Instructions for the task: Exact reproduction of the data is required, with images excluded.

(begin)

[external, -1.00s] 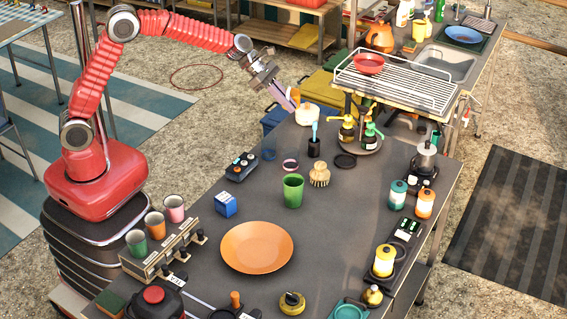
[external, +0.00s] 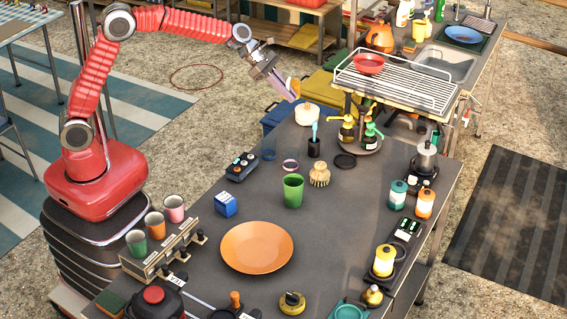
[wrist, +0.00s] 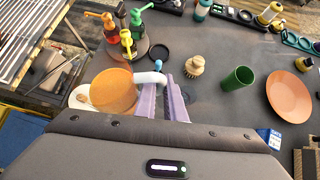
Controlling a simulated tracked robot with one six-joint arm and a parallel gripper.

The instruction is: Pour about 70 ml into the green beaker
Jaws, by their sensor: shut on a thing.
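The green beaker (external: 293,191) stands upright on the dark table, left of the brush. It also shows at the right in the wrist view (wrist: 238,78). My gripper (external: 286,86) is above the far end of the table, well away from the beaker. In the wrist view, its pale purple fingers (wrist: 170,100) are shut on the white handle of a round vessel with an orange-brown face (wrist: 113,92). I cannot tell whether that face is liquid or a lid. The beaker's inside is too small to read.
Pump bottles on a tray (external: 360,142), a brush (external: 319,175) and a dark holder (external: 314,146) stand near the beaker. A blue box (external: 225,204) and an orange plate (external: 257,247) lie nearer. Bare table surrounds the beaker.

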(end)

Solution:
[external, -1.00s] 
[external, +0.00s] 
[wrist, +0.00s] 
Controlling a simulated tracked robot with one six-joint arm and a parallel gripper.

The instruction is: Pour about 70 ml into the green beaker
Jaws, by their sensor: shut on a thing.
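The green beaker (external: 293,191) stands upright on the dark table, left of the brush. It also shows at the right in the wrist view (wrist: 238,78). My gripper (external: 286,86) is above the far end of the table, well away from the beaker. In the wrist view, its pale purple fingers (wrist: 170,100) are shut on the white handle of a round vessel with an orange-brown face (wrist: 113,92). I cannot tell whether that face is liquid or a lid. The beaker's inside is too small to read.
Pump bottles on a tray (external: 360,142), a brush (external: 319,175) and a dark holder (external: 314,146) stand near the beaker. A blue box (external: 225,204) and an orange plate (external: 257,247) lie nearer. Bare table surrounds the beaker.

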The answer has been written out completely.